An update from the Vice-Chancellor
Posted on behalf of: Internal Communications
Last updated: Monday, 14 February 2022

Today (14 February 2022), Interim Vice-Chancellor David Maguire wrote to all staff. You can read the message below:
Dear colleague,
Towards the end of 2021, I outlined our five priorities for my tenure as interim Vice-Chancellor. These are progressing the Governance Effectiveness Review, implementing Size and Shape, taking forward the Education and Research Investment Programme, improving the student experience and enhancing our University community.
Last week, I updated Professors on these five areas and I want to share the good progress with you today.
You may recall that we immediately implemented 15 of the 36 recommendations made by the externally-led 2021 Governance Effectiveness Review. The remaining 21 have now been divided among three working groups, looking at relaunching Senate, enhancing Council and an Effectiveness Oversight Group. In the meantime, we want to make it much easier for everybody to understand how governance works. To support this, we are revamping and simplifying our web pages and, later this term, will be sharing with you updated role descriptors for Senate, Council and the Vice-Chancellor. If you would like to deepen your understanding of how the University is governed, we will shortly be sharing details of a webinar you can book onto.
Thanks to the hard work of all involved, the Size and Shape programme has now moved into the implementation phase and most of it will be achieved through ‘business-as-usual’ processes, without requiring redundancies. Good progress has been made in rightsizing some of the schools that had got out of kilter with long term systemic changes in the external environment. There is still significant restructuring occurring in some Professional Services divisions and I want to acknowledge the effect on those teams and individuals while this is concluded. A key achievement has been to ensure better long-term planning, so that one-off programmes like this are, hopefully, not needed in the future.
Overall, the Education and Research Investment Programme has got off to a good start with some action already evident on the ground. We have also begun a series of webinars to explain the detail of the programme. The first of these, in January, focused on teaching and learning related investments and you can watch it back on our website. In the coming weeks and months, similar webinars will cover the investments we are making to improve our research, digital and physical infrastructure. We are also developing a set of web pages, to keep you updated as the transformative programme progresses over the next four years.

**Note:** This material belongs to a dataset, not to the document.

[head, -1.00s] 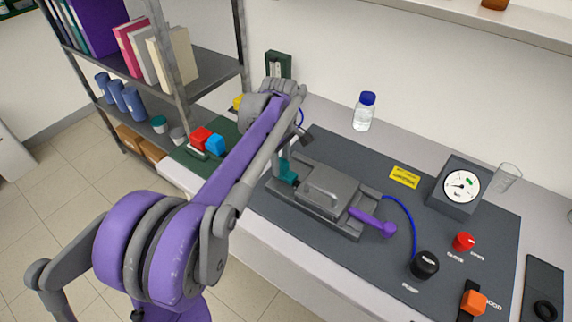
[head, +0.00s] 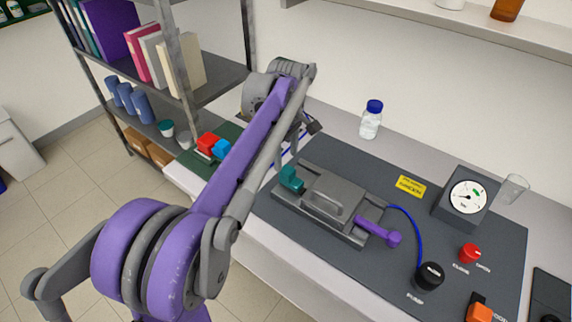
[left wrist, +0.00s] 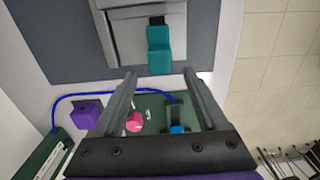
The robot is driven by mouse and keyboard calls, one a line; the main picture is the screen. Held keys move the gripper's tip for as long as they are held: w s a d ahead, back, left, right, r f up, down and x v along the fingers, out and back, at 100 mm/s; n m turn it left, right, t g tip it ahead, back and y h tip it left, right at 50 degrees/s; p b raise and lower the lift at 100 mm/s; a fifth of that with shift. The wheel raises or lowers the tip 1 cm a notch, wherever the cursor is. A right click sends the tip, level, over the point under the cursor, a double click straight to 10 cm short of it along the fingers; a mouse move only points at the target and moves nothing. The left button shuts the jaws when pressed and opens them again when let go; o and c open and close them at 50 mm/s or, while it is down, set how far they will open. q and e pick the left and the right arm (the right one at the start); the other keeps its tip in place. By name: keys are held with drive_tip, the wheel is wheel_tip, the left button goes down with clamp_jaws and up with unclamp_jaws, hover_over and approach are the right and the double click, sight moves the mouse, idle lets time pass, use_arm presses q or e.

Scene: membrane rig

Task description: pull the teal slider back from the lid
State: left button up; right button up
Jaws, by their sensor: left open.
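The teal slider (head: 291,178) sits at the left end of the grey rig, beside the grey lid (head: 345,187). In the left wrist view the slider (left wrist: 159,50) is a stepped teal block, with a small black part between it and the lid (left wrist: 125,32). My left gripper (left wrist: 160,74) is open, its two fingers spread on either side of the slider's near end in that view, with no contact visible. In the head view my left forearm hides part of the gripper, so its exact height over the slider is unclear. My right gripper is not in view.
A purple handle (head: 378,230) projects from the rig's right side. A blue tube (head: 412,219) runs to the black pump knob (head: 430,275). A gauge (head: 466,197) and a red knob (head: 469,253) stand further right. Red and blue blocks (head: 208,143) lie on the green mat left of the rig.

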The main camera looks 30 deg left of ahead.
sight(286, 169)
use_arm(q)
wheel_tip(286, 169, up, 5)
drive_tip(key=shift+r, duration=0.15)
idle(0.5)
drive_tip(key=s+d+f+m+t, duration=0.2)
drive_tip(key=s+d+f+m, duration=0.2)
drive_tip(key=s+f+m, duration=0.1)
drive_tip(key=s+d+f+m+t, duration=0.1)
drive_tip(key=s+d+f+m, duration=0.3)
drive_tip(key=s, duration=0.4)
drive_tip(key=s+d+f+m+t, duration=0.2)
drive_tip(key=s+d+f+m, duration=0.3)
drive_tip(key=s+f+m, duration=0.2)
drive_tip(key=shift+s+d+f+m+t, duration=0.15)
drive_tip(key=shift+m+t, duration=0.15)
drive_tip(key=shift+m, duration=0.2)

Our student-focused work is progressing well. More than 80 colleagues shared their ideas for improving student assessment at our Pedagogic Revolution symposium in January. We are now setting up special groups to take this forward, which is a vital component of our work to improve the student experience.
The current National Student Survey (NSS) is now live, with around 35% completion. Please do encourage all other final-year students to have their say. In a related strand of activity, we are currently employing 445 Student Connectors from groups under-represented in higher education and it is particularly rewarding that nearly all (98 per cent) recently-graduated Connectors achieved a first or 2:1 in their degree. We are planning additional investment into our student community, with a new student-voice platform included in our Education and Research Investment Programme.
Many people have told me how much they appreciated Professor David Ruebain’s article last week on our vision for culture, equality and inclusion at the University. If you haven’t yet read it, I encourage you to do so. What has been clear over recent months is that we must get better at listening to one another, being tolerant of other’s views and putting structures in place to allow for listening and allyship. David will share more about this as the programme develops. It will be crucial that we all play our part.
We will shortly be organising our spring-term UEG staff forum and I hope to speak there in more detail about these issues, as well as others which are important to you.
Meanwhile, with Spring on its way I sense a growing optimism about our future.